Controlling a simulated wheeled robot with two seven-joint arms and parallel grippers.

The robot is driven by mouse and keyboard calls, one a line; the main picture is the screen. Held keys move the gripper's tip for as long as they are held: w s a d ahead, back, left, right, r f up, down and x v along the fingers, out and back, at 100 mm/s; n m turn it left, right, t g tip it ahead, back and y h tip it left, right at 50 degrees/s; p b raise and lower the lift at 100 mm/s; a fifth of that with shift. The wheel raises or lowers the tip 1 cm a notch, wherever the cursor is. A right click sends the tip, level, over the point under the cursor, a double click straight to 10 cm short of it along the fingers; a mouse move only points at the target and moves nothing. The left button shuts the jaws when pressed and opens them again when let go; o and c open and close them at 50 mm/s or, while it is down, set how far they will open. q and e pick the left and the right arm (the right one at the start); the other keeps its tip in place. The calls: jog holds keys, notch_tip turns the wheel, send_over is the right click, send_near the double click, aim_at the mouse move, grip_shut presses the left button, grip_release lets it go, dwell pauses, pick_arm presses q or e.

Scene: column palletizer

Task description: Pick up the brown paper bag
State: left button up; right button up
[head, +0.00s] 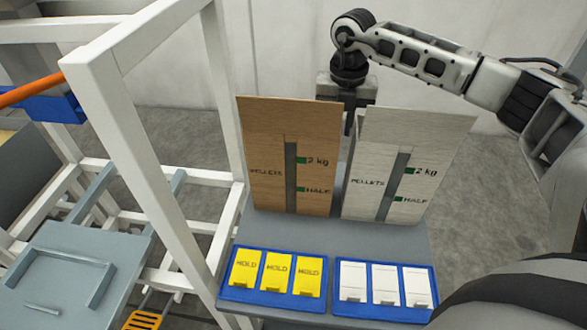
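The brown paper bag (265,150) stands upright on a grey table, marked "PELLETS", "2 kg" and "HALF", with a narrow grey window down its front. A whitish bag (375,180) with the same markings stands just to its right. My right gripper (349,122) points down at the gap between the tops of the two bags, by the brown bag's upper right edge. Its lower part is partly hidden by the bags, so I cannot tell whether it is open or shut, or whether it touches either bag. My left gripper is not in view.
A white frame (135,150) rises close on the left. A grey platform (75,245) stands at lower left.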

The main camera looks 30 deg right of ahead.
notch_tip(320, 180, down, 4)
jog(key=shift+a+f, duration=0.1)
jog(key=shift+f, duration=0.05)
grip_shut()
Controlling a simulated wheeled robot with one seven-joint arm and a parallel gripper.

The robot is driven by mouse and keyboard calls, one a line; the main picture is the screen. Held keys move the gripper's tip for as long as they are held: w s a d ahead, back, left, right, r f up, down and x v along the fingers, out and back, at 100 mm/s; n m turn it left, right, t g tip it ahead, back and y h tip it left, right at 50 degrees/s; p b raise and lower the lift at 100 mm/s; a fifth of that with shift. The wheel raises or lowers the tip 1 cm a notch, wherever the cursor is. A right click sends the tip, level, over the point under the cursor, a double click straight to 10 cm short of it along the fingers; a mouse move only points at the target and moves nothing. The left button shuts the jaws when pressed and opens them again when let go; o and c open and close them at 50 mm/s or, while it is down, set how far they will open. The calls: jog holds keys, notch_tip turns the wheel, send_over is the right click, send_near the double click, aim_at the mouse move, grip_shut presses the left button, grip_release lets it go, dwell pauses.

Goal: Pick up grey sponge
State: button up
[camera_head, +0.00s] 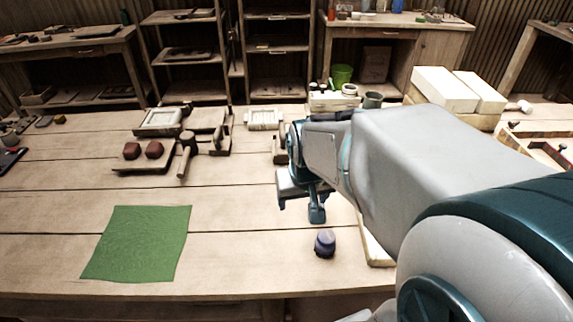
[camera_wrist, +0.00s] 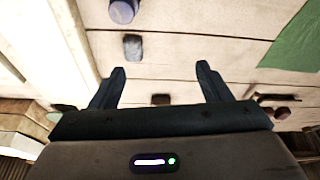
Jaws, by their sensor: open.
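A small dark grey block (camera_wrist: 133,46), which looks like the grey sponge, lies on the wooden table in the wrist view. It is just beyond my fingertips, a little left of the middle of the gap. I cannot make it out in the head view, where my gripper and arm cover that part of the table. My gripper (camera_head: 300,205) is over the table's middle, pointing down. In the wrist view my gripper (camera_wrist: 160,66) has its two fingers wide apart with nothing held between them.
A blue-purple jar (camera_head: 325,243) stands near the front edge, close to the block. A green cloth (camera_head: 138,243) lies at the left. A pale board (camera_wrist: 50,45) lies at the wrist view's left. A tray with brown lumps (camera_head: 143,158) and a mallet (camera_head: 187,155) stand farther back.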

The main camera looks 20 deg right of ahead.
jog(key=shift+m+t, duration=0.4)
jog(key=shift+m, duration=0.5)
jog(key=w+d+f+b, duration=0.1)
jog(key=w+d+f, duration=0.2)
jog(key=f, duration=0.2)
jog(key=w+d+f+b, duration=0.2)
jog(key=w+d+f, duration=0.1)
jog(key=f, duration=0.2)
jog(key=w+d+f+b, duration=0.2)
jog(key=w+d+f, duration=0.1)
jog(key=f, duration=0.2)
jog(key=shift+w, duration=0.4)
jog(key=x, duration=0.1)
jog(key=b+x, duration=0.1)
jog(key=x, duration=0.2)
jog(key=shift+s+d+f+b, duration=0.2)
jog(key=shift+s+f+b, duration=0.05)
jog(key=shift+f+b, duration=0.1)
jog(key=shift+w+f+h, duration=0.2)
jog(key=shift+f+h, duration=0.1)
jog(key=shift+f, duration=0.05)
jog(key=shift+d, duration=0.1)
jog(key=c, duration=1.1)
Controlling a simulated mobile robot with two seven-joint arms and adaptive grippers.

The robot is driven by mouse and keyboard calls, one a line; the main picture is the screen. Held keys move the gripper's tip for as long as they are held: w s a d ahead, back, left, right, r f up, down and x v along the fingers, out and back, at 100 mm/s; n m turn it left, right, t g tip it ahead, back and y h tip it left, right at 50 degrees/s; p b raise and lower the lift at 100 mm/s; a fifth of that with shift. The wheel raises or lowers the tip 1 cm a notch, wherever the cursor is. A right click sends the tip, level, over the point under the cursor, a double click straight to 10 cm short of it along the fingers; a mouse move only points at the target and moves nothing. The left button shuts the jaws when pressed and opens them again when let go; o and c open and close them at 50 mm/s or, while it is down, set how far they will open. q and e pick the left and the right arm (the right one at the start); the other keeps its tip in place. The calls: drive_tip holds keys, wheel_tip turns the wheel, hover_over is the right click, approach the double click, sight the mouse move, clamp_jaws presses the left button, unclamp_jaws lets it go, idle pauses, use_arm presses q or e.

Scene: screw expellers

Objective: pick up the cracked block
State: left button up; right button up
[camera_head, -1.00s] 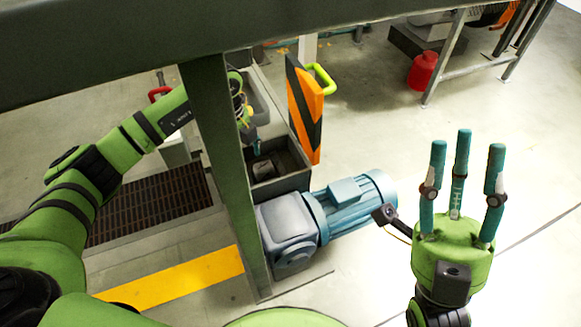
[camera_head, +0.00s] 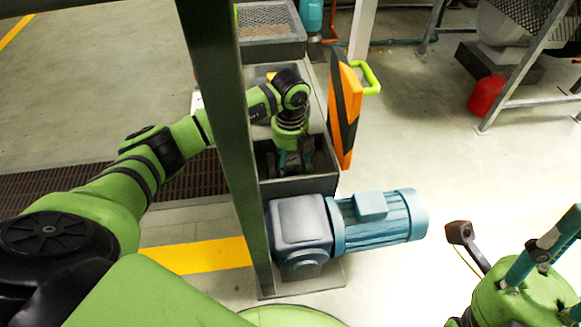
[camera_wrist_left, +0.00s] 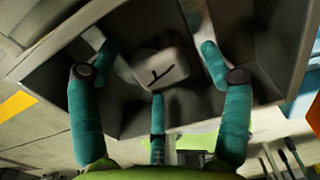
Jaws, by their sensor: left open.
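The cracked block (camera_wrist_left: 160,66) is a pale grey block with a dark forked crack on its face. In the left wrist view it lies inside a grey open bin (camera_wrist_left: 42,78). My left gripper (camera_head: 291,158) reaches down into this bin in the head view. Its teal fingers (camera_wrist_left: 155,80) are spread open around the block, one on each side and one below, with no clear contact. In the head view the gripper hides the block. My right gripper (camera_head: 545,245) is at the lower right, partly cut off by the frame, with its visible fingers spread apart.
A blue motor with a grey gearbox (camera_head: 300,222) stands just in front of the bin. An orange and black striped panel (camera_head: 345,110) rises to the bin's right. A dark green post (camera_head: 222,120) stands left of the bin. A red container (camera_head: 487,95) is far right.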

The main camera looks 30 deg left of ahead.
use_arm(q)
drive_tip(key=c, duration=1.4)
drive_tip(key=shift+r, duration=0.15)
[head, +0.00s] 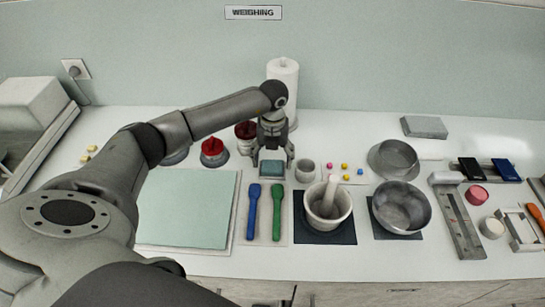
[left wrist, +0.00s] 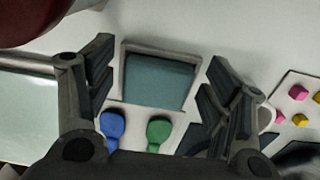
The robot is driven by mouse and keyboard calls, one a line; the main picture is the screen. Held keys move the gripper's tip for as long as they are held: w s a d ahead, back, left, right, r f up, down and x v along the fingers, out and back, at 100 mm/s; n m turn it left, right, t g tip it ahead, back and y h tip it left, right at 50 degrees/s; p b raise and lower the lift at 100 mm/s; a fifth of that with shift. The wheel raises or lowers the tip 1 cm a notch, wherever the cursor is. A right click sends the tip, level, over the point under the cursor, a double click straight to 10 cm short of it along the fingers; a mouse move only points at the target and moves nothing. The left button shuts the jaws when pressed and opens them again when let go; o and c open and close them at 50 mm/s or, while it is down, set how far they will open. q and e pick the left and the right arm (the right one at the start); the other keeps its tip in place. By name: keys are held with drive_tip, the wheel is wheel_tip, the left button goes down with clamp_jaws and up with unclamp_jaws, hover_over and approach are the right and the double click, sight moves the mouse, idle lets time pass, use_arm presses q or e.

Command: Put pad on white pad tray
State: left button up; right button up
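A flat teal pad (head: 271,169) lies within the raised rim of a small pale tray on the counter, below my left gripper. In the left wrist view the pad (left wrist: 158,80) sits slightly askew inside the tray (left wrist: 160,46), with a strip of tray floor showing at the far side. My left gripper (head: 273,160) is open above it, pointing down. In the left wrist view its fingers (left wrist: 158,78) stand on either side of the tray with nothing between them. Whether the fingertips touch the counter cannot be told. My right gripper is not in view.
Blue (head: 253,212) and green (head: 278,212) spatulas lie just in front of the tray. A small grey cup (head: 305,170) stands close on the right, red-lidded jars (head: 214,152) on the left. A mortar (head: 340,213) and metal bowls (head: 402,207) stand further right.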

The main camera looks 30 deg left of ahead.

* [Work to complete] In the entries above, locate every line with the word "Scene" and copy it.

* [Solved exercise]
Scene: column palletizer
Scene: screw expellers

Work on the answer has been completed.